─── Dataset content

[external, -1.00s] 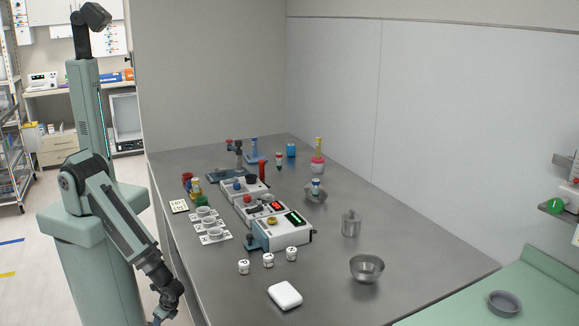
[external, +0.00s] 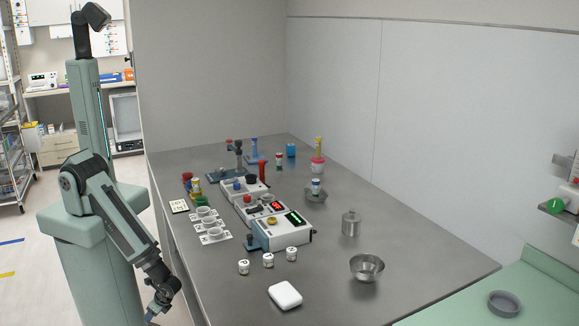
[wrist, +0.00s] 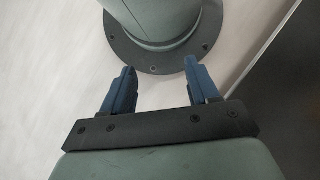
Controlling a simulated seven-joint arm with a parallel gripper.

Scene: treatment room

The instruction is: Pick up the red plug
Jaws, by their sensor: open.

──────

▶ _Stated exercise_
Find the line containing "The instruction is: Pick up the red plug". Reproduce it exactly, along with every line after it through the last.

▶ _Result_
The instruction is: Pick up the red plug
Jaws, by their sensor: open.

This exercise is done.